5. With regard to the duty of man in life, Sankhya makes the deliverance of the Soul (from the trammels of Nature) the highest end of all human effort. And here, too, "knowledge" is the means by which deliverance is accomplished. Human works avail nothing. The required knowledge consists in this, that the Soul apprehends the essential difference between itself and Nature. "Deliverance" is no more than the divesting of the Soul, by right knowledge, of that which belongs to it in appearance only, and which hides it from the eye of sense. All that happens in Nature, happens that the Soul may attain this self-knowledge, this view of its own being.
6. When the Soul has reached this term; when it has attained the conviction that nothing of all that happens in the world is its work, or its concern, it is freed thereby from earthly disquiet, from all the influences, and hampering forces of Nature. It may still remain in union with the body, just as the potter's wheel continues to revolve, though it is no longer in use; but the movements of the body no longer trouble the Soul, they can be of no further use to it. Prakriti, like a dancing girl, presents itself before Puruseha to lead it to knowledge, and then modestly withdraws when the task is finished. If deliverance is not complete in this life, it will be perfected after death, and the man who has attained it, is exempted from those transmigrations to which other souls are subject.

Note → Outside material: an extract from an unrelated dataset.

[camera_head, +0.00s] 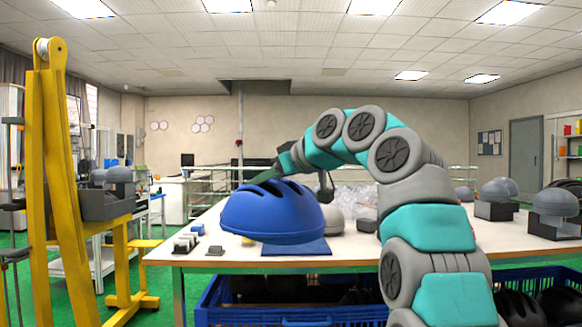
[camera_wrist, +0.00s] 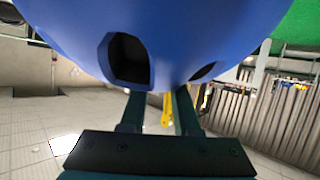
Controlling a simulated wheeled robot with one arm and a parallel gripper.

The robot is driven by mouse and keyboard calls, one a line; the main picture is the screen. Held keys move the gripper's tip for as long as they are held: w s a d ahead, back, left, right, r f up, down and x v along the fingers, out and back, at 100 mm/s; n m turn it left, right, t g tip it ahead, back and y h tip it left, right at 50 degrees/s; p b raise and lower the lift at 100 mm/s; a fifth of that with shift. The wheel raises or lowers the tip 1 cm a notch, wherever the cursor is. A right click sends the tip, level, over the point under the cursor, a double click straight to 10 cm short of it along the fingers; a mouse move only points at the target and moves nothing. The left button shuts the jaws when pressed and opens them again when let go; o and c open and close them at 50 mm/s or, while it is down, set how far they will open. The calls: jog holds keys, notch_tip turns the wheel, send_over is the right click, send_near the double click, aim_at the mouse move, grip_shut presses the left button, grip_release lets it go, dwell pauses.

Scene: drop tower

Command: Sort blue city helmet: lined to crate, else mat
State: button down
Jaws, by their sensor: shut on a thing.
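The blue city helmet (camera_head: 272,212) hangs above the table, dome up, its underside hidden from the head camera. My gripper (camera_head: 274,172) is shut on it at its upper back side. In the wrist view the helmet's smooth blue shell (camera_wrist: 200,30) fills the top, with two dark vent openings, and my gripper's fingers (camera_wrist: 160,112) reach up to it. Whether it is lined cannot be seen. A flat blue mat (camera_head: 298,249) lies on the table below the helmet. A blue crate (camera_head: 290,317) stands low in front of the table, with dark things in it.
The white table (camera_head: 350,256) also bears a grey dome (camera_head: 329,217), small blocks (camera_head: 186,242) at left and grey headforms on stands (camera_head: 555,208) at right. A yellow drop tower (camera_head: 58,180) stands left. Another blue crate (camera_head: 540,272) with black helmets is at lower right.

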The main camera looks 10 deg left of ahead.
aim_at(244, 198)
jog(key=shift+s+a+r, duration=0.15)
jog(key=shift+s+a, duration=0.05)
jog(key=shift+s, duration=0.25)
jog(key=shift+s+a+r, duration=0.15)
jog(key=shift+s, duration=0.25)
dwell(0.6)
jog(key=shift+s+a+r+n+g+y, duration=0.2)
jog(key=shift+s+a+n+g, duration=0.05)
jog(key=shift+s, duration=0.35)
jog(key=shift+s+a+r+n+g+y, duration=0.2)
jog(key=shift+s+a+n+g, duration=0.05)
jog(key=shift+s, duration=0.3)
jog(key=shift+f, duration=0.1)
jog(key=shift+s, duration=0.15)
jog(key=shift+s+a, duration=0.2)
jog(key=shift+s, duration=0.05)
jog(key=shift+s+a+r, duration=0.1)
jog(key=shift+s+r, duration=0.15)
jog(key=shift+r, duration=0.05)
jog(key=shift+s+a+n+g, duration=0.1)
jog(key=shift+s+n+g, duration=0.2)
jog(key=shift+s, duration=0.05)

7. Connected with Sankhya, and probably an offshoot from it, is the philosophical system of Yoga. Respecting this system, we have little detailed knowledge. It is to a great extent in accord with Sankhya, but it differs from it in this, "that it admits a supreme God, ruler of all things, who is a Spirit or Soul, distinct from other souls, untroubled by the evils to which they are subject, free from good and free from evil deeds and their consequences, infinite, eternal, omniscient." What relations Yoga established between this God and the world we do not know. It may have been the object of the teaching of Yoga to set up a Divinity which should unite in one being the elements Nature and Soul, so sharply contrasted in Sankhya.